- Provided material

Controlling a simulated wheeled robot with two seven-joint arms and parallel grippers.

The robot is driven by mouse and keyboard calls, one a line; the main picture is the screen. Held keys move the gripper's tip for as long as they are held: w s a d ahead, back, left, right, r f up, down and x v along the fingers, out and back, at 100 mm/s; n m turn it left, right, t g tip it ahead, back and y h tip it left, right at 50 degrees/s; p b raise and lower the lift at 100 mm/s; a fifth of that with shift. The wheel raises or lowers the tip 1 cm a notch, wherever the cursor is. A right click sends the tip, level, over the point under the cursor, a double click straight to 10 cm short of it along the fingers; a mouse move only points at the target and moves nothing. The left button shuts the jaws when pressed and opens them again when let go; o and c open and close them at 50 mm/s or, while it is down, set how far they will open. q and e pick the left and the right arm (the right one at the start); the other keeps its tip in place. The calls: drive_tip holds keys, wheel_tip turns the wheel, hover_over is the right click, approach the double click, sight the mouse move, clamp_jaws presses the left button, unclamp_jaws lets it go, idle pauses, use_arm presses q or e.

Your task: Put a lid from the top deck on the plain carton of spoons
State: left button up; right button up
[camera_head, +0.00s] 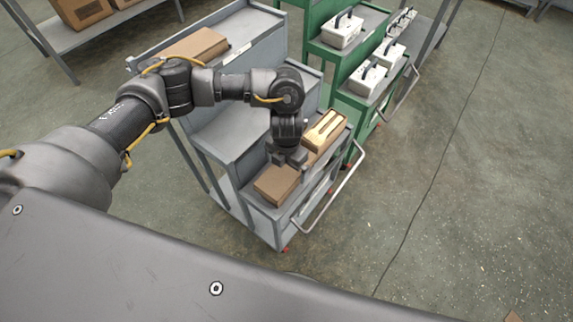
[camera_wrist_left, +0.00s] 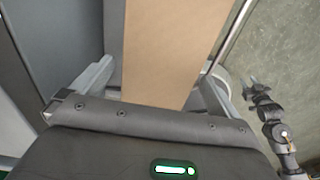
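A brown cardboard box with a flat closed top (camera_head: 276,184) lies at the near end of the grey cart's front deck. Behind it on that deck stands an open carton of pale wooden spoons (camera_head: 323,131). A flat brown cardboard piece (camera_head: 195,46), perhaps a lid or lids, lies on the cart's top deck. My left gripper (camera_head: 290,160) points down over the far end of the closed box. In the left wrist view its fingers (camera_wrist_left: 157,80) are spread on either side of brown cardboard (camera_wrist_left: 168,50), with a gap on the left. My right gripper (camera_wrist_left: 249,84) shows small there.
The grey cart has stepped decks; its middle deck (camera_head: 225,135) is bare. A metal handle rail (camera_head: 335,190) runs along the front. A green cart (camera_head: 350,100) with white caddies (camera_head: 368,78) adjoins it. A shelf with boxes (camera_head: 80,12) stands at back left.

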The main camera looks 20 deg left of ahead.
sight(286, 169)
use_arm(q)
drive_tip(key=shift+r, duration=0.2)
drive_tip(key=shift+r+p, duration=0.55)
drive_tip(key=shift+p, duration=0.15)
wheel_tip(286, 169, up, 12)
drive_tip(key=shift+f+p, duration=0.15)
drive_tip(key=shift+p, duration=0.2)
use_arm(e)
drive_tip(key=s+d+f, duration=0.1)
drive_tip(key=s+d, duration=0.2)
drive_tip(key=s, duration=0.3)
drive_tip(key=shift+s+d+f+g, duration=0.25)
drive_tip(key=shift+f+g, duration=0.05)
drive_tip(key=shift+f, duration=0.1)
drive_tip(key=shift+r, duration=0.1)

- Given exercise
Copy out every line that includes the word "robot".

- Solution
Controlling a simulated wheeled robot with two seven-joint arms and parallel grippers.
The robot is driven by mouse and keyboard calls, one a line; the main picture is the screen. Held keys move the gripper's tip for as long as they are held: w s a d ahead, back, left, right, r f up, down and x v along the fingers, out and back, at 100 mm/s; n m turn it left, right, t g tip it ahead, back and y h tip it left, right at 50 degrees/s; p b raise and lower the lift at 100 mm/s; a fifth of that with shift. The wheel raises or lowers the tip 1 cm a notch, wherever the cursor is. A right click sends the tip, level, over the point under the cursor, a double click straight to 10 cm short of it along the fingers; a mouse move only points at the target and moves nothing. The left button shuts the jaws when pressed and opens them again when let go; o and c open and close them at 50 mm/s or, while it is down, set how far they will open. q and e pick the left and the right arm (the right one at the start); the other keeps its tip in place. The calls: drive_tip holds keys, wheel_tip turns the wheel, hover_over is the right click, approach the double click, sight the mouse move, clamp_jaws presses the left button, unclamp_jaws lets it go, idle pauses, use_arm presses q or e.

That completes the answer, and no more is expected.